___ Information provided

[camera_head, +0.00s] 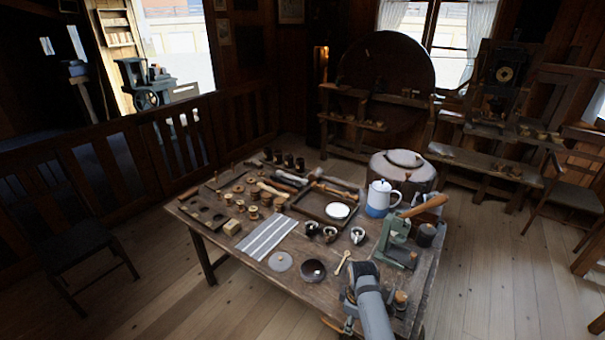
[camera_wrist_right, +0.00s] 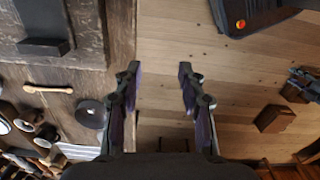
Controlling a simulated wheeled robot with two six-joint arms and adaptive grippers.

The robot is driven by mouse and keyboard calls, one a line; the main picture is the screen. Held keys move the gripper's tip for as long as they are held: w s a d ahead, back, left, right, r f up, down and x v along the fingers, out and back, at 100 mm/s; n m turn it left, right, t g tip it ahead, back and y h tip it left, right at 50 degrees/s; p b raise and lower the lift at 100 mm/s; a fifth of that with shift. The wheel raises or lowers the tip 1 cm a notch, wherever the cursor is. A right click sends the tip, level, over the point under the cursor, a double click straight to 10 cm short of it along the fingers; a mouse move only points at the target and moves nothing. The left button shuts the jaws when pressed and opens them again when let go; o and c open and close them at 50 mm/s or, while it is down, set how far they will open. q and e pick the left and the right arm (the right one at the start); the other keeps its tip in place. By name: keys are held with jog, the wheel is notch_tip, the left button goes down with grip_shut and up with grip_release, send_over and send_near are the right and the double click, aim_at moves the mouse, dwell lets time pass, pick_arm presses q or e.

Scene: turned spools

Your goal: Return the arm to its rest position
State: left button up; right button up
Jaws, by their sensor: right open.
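My right arm reaches in from the bottom of the head view, over the front right part of the wooden table (camera_head: 225,250). In the right wrist view my right gripper (camera_wrist_right: 158,72) is open, with nothing between its two fingers. It is beside the table edge, with floor planks behind the gap. In the head view its fingers are small, dark and hard to make out. Several turned wooden spools (camera_head: 253,212) stand at the table's left middle, away from the gripper. A grey-striped mat (camera_head: 267,237) lies in front of them. My left gripper is not in view.
A green press (camera_head: 397,238) with a wooden handle and a white-and-blue pot (camera_head: 379,197) stand near my right arm. A dark bowl (camera_head: 312,271), a grey disc (camera_head: 280,261) and a wooden spoon (camera_head: 343,263) lie nearby. Floor (camera_head: 490,275) right of the table is open.

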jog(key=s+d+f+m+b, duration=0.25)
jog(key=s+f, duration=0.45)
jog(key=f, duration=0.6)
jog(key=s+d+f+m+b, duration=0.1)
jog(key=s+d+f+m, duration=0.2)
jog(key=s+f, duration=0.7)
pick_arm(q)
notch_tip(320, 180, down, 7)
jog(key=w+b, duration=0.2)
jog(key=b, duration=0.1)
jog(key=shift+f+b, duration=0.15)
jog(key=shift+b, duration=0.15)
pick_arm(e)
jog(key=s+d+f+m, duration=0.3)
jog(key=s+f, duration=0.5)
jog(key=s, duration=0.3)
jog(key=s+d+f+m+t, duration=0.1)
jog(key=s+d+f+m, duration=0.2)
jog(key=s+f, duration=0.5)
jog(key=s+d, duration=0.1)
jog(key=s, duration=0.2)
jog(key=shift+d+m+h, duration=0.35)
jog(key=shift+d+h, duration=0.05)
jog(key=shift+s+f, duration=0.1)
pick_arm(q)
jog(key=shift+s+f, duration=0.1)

______

**Set task**
Pull out every line from the one with "Scene: turned spools" to the end of the listing, and output only those.

**Answer for this exercise**
Scene: turned spools

Your goal: Return the arm to its rest position
State: left button up; right button up
Jaws, by their sensor: right open.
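My right arm reaches in from the bottom of the head view, over the front right part of the wooden table (camera_head: 225,250). In the right wrist view my right gripper (camera_wrist_right: 158,72) is open, with nothing between its two fingers. It is beside the table edge, with floor planks behind the gap. In the head view its fingers are small, dark and hard to make out. Several turned wooden spools (camera_head: 253,212) stand at the table's left middle, away from the gripper. A grey-striped mat (camera_head: 267,237) lies in front of them. My left gripper is not in view.
A green press (camera_head: 397,238) with a wooden handle and a white-and-blue pot (camera_head: 379,197) stand near my right arm. A dark bowl (camera_head: 312,271), a grey disc (camera_head: 280,261) and a wooden spoon (camera_head: 343,263) lie nearby. Floor (camera_head: 490,275) right of the table is open.

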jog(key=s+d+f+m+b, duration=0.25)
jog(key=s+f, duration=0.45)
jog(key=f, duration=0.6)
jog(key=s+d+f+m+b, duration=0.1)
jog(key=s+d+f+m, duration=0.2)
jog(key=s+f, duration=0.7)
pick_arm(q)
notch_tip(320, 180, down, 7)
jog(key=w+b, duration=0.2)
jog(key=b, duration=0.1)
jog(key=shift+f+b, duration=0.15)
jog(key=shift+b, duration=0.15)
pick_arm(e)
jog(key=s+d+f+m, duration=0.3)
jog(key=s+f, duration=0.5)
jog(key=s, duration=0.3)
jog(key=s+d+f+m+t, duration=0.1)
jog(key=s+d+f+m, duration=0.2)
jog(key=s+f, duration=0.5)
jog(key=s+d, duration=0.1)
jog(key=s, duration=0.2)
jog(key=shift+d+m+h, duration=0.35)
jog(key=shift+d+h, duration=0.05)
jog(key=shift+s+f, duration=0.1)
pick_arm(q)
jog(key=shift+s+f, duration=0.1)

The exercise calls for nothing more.